GIVEN EXERCISE -
Output each line exactly as it appears, skipping any embedded picture.

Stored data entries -

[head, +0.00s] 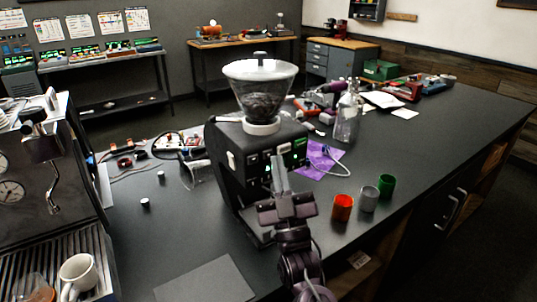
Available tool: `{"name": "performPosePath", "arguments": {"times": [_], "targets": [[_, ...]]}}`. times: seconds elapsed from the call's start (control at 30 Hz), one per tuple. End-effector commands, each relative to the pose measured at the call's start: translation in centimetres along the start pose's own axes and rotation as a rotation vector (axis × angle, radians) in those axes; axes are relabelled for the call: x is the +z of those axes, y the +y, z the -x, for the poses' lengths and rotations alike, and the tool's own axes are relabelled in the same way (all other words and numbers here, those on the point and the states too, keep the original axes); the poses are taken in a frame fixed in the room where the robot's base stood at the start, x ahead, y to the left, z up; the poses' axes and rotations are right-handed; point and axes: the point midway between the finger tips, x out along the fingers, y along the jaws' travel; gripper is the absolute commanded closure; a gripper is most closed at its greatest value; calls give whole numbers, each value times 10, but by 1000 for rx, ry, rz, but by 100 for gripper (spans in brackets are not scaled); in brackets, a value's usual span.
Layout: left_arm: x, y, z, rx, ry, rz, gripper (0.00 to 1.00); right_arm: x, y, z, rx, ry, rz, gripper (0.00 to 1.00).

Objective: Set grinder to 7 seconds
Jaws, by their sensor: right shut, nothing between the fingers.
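The grinder (232,160) is a black machine with a clear hopper (260,88) of dark beans on top. It stands upright on the dark counter. Its front panel has small lit buttons and a green display (299,147); the set time is too small to read. My right gripper (279,163) is shut and empty, with its fingertips at the front panel, just below the buttons. I cannot tell whether the tips touch the panel. The gripper and arm hide part of the grinder's lower front. My left gripper is not in view.
An espresso machine (45,165) with a white mug (78,275) is at left. A dark mat (205,282) lies in front.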

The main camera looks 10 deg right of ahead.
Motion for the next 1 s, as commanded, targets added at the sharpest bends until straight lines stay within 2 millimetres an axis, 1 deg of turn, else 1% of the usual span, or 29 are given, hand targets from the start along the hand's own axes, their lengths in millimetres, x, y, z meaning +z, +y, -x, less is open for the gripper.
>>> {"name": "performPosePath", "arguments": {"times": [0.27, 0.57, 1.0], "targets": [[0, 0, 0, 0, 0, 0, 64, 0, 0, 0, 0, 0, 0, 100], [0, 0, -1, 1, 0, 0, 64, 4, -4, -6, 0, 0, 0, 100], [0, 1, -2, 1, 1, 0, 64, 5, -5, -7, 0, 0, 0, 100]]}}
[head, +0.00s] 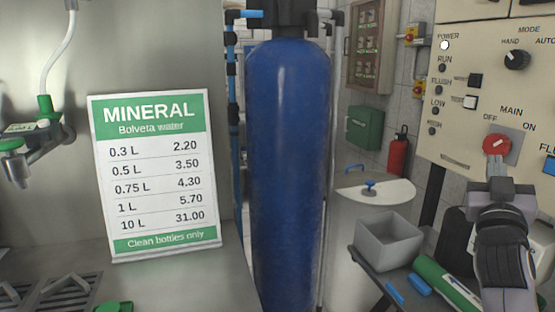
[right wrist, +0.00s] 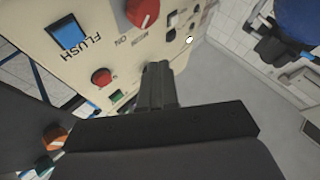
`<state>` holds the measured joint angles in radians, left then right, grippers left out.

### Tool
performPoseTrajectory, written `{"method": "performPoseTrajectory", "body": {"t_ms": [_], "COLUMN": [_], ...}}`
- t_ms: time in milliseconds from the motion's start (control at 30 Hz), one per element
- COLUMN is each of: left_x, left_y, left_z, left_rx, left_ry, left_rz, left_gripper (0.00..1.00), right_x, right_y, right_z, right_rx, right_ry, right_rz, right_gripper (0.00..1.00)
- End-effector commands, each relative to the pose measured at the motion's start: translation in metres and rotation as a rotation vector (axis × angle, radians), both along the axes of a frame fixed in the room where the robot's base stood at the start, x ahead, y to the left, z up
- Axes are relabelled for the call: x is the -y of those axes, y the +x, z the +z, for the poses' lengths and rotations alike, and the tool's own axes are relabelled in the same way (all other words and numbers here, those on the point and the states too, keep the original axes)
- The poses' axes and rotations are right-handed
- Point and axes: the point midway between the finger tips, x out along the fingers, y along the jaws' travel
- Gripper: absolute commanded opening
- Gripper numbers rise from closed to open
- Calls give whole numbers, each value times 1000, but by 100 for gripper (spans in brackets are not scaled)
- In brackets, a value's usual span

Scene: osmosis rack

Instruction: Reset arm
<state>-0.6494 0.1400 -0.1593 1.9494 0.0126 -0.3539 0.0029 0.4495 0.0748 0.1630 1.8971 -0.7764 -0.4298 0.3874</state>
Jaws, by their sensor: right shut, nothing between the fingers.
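My right gripper (head: 497,168) is at the right of the head view, in front of the cream control panel (head: 455,128). Its fingers are shut, with nothing between them, and point up just below the red MAIN switch (head: 496,146). I cannot tell whether the fingertips touch the panel. In the right wrist view the shut fingers (right wrist: 157,80) are at the centre, with the red switch (right wrist: 141,12) above them and the blue FLUSH button (right wrist: 66,38) to the upper left. My left gripper is not in view.
A tall blue tank (head: 287,160) stands in the middle. A MINERAL price sign (head: 157,175) is at the left. A grey bin (head: 389,240) and a green cylinder (head: 445,280) lie low beside my right arm. A red extinguisher (head: 398,155) is behind.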

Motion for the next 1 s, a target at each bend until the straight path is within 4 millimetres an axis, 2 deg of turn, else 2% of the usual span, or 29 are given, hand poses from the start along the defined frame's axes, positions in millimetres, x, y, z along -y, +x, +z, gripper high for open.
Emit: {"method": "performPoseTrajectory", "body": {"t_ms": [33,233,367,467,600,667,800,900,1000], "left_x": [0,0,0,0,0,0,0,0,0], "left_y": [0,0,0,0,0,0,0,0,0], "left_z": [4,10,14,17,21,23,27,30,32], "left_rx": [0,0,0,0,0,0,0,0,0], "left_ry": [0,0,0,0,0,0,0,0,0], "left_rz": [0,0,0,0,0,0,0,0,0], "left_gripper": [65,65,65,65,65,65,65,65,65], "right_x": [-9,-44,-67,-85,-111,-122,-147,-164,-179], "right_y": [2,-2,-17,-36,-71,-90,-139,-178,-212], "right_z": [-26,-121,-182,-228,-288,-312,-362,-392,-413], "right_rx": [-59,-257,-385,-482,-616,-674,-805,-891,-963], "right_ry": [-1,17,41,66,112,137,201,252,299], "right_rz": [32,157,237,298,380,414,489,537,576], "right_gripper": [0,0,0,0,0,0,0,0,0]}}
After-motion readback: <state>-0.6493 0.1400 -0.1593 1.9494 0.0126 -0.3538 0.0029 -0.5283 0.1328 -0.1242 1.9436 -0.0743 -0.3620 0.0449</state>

ANSWER TO THE PROBLEM -
[head, +0.00s] 
Available tool: `{"name": "performPosePath", "arguments": {"times": [_], "targets": [[_, ...]]}}`. times: seconds elapsed from the call's start (control at 30 Hz), one per tuple. End-effector commands, each relative to the pose measured at the call's start: translation in centimetres along the start pose's own axes and rotation as a rotation vector (axis × angle, radians) in those axes; axes are relabelled for the call: x is the +z of those axes, y the +y, z the -x, for the poses' lengths and rotations alike, and the tool's own axes are relabelled in the same way (all other words and numbers here, those on the point and the states too, keep the original axes); the poses are taken in a frame fixed in the room where the robot's base stood at the start, x ahead, y to the left, z up; the poses' axes and rotations are right-handed; point and axes: the point midway between the finger tips, x out along the fingers, y along the jaws' travel; gripper is the absolute commanded closure; a gripper is most closed at its greatest value; calls give whole numbers, each value times 10, but by 1000 for rx, ry, rz, but by 100 for gripper (spans in brackets are not scaled); in brackets, a value's usual span.
Layout: left_arm: x, y, z, rx, ry, rz, gripper (0.00 to 1.00); right_arm: x, y, z, rx, ry, rz, gripper (0.00 to 1.00).

Objective: Set grinder to 7 seconds
Jaws, by their sensor: right shut, nothing between the fingers.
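The grinder (232,160) is a black machine with a clear hopper (260,88) of dark beans on top. It stands upright on the dark counter. Its front panel has small lit buttons and a green display (299,147); the set time is too small to read. My right gripper (279,163) is shut and empty, with its fingertips at the front panel, just below the buttons. I cannot tell whether the tips touch the panel. The gripper and arm hide part of the grinder's lower front. My left gripper is not in view.
An espresso machine (45,165) with a white mug (78,275) is at left. A dark mat (205,282) lies in front.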

The main camera looks 10 deg right of ahead.
Motion for the next 1 s, as commanded, targets added at the sharpest bends until straight lines stay within 2 millimetres an axis, 1 deg of turn, else 1% of the usual span, or 29 are given, hand targets from the start along the hand's own axes, their lengths in millimetres, x, y, z meaning +z, +y, -x, less is open for the gripper.
>>> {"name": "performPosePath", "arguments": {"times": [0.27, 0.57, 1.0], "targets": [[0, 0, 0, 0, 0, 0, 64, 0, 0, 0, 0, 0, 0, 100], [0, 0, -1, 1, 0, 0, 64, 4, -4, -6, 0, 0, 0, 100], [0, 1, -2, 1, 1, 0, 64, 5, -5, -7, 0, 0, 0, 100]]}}
[head, +0.00s] 
[right wrist, +0.00s] 
`<state>` holds the measured joint angles in radians, left then right, grippers left out.

### Tool
performPoseTrajectory, written `{"method": "performPoseTrajectory", "body": {"t_ms": [_], "COLUMN": [_], ...}}`
- t_ms: time in milliseconds from the motion's start (control at 30 Hz), one per element
- COLUMN is each of: left_x, left_y, left_z, left_rx, left_ry, left_rz, left_gripper (0.00..1.00), right_x, right_y, right_z, right_rx, right_ry, right_rz, right_gripper (0.00..1.00)
- End-effector commands, each relative to the pose measured at the motion's start: translation in metres and rotation as a rotation vector (axis × angle, radians), both along the axes of a frame fixed in the room where the robot's base stood at the start, x ahead, y to the left, z up
- Axes are relabelled for the call: x is the -y of those axes, y the +x, z the +z, for the poses' lengths and rotations alike, and the tool's own axes are relabelled in the same way (all other words and numbers here, those on the point and the states too, keep the original axes)
- The poses' axes and rotations are right-handed
- Point and axes: the point midway between the finger tips, x out along the fingers, y along the jaws' travel
- Gripper: absolute commanded opening
- Gripper numbers rise from closed to open
- Calls give whole numbers, each value times 1000, but by 100 for gripper (spans in brackets are not scaled)
- In brackets, a value's usual span

Scene: osmosis rack

Instruction: Reset arm
<state>-0.6494 0.1400 -0.1593 1.9494 0.0126 -0.3539 0.0029 0.4495 0.0748 0.1630 1.8971 -0.7764 -0.4298 0.3874</state>
Jaws, by their sensor: right shut, nothing between the fingers.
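My right gripper (head: 497,168) is at the right of the head view, in front of the cream control panel (head: 455,128). Its fingers are shut, with nothing between them, and point up just below the red MAIN switch (head: 496,146). I cannot tell whether the fingertips touch the panel. In the right wrist view the shut fingers (right wrist: 157,80) are at the centre, with the red switch (right wrist: 141,12) above them and the blue FLUSH button (right wrist: 66,38) to the upper left. My left gripper is not in view.
A tall blue tank (head: 287,160) stands in the middle. A MINERAL price sign (head: 157,175) is at the left. A grey bin (head: 389,240) and a green cylinder (head: 445,280) lie low beside my right arm. A red extinguisher (head: 398,155) is behind.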

Motion for the next 1 s, a target at each bend until the straight path is within 4 millimetres an axis, 2 deg of turn, else 2% of the usual span, or 29 are given, hand poses from the start along the defined frame's axes, positions in millimetres, x, y, z along -y, +x, +z, gripper high for open.
Emit: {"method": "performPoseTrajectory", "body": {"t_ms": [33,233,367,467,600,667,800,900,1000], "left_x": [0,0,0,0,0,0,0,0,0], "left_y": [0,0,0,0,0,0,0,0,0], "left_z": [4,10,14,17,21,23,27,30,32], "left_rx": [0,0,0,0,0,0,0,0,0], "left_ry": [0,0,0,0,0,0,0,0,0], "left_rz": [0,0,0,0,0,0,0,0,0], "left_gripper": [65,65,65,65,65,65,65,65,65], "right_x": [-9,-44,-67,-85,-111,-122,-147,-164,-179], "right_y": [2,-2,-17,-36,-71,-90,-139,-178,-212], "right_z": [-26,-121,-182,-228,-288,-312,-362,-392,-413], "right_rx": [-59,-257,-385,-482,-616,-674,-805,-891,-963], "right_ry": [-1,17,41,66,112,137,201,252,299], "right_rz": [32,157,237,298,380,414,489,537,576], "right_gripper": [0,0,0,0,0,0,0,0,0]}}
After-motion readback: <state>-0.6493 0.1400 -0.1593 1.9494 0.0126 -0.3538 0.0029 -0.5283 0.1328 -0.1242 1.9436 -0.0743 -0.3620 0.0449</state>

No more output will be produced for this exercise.